START

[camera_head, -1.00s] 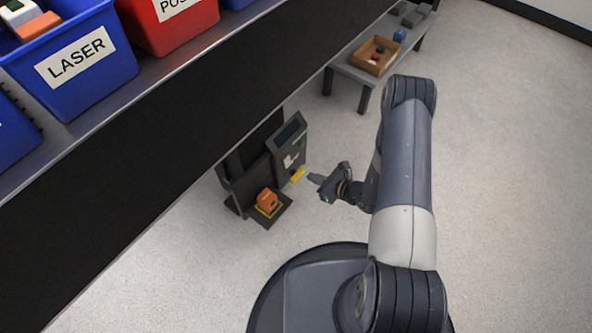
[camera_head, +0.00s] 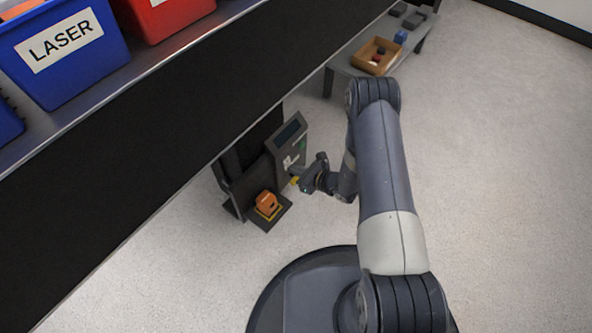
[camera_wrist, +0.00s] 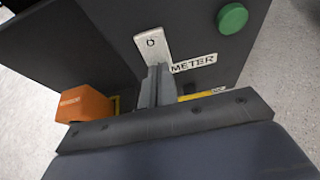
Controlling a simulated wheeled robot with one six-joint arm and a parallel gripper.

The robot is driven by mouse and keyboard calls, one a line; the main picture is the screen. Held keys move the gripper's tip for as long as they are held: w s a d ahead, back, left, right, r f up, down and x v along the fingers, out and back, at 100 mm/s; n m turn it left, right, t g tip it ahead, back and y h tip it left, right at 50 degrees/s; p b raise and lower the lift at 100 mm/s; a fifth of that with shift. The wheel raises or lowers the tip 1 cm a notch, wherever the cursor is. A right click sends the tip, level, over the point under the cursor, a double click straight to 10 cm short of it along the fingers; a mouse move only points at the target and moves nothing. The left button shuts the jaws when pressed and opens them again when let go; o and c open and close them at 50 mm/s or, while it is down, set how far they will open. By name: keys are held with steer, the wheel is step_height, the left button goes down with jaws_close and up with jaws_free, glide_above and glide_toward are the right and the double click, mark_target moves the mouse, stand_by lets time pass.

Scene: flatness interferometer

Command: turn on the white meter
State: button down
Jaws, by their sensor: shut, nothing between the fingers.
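The dark instrument with a sloped panel (camera_head: 292,135) stands under the shelf in the head view. In the wrist view, its dark panel (camera_wrist: 105,45) carries a white switch plate (camera_wrist: 152,46) with a power mark and a white METER label (camera_wrist: 194,63). The white patch on the panel also shows in the head view (camera_head: 288,162). My gripper (camera_head: 296,176) is at the lower front of the panel. In the wrist view, my gripper's fingers (camera_wrist: 158,70) are shut and empty, overlapping the lower end of the white plate. I cannot tell whether they touch it.
A green button (camera_wrist: 232,18) sits right of the plate. An orange block (camera_head: 267,202) rests on a yellow-edged base at the instrument's lower left. Above is a shelf with a blue LASER bin (camera_head: 62,50). A low table with a wooden tray (camera_head: 377,57) stands behind. Floor to the right is clear.

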END

### PROMPT:
From the material above, reproduce everything verbatim except the pictures.

### THE ANSWER:
[camera_head, -1.00s] 
[camera_head, +0.00s] 
[camera_wrist, +0.00s] 
Controlling a simulated wheeled robot with one six-joint arm and a parallel gripper.

The robot is driven by mouse and keyboard calls, one a line; the main picture is the screen. Held keys move the gripper's tip for as long as they are held: w s a d ahead, back, left, right, r f up, down and x v along the fingers, out and back, at 100 mm/s; n m turn it left, right, t g tip it ahead, back and y h tip it left, right at 50 degrees/s; p b raise and lower the lift at 100 mm/s; a fifth of that with shift. The wheel raises or lowers the tip 1 cm a notch, wherever the cursor is. A right click sends the tip, level, over the point under the cursor, a double click straight to 10 cm short of it along the fingers; a mouse move only points at the target and moves nothing. The left button shuts the jaws when pressed and opens them again when let go; o and c open and close them at 50 mm/s or, while it is down, set how far they will open. By name: keys are held with steer, the wheel is step_height, the left button goes down with jaws_close and up with jaws_free, glide_above and glide_toward are the right and the double click, mark_target moves the mouse, stand_by lets time pass.

Scene: flatness interferometer

Command: turn on the white meter
State: button down
Jaws, by their sensor: shut, nothing between the fingers.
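The dark instrument with a sloped panel (camera_head: 292,135) stands under the shelf in the head view. In the wrist view, its dark panel (camera_wrist: 105,45) carries a white switch plate (camera_wrist: 152,46) with a power mark and a white METER label (camera_wrist: 194,63). The white patch on the panel also shows in the head view (camera_head: 288,162). My gripper (camera_head: 296,176) is at the lower front of the panel. In the wrist view, my gripper's fingers (camera_wrist: 158,70) are shut and empty, overlapping the lower end of the white plate. I cannot tell whether they touch it.
A green button (camera_wrist: 232,18) sits right of the plate. An orange block (camera_head: 267,202) rests on a yellow-edged base at the instrument's lower left. Above is a shelf with a blue LASER bin (camera_head: 62,50). A low table with a wooden tray (camera_head: 377,57) stands behind. Floor to the right is clear.

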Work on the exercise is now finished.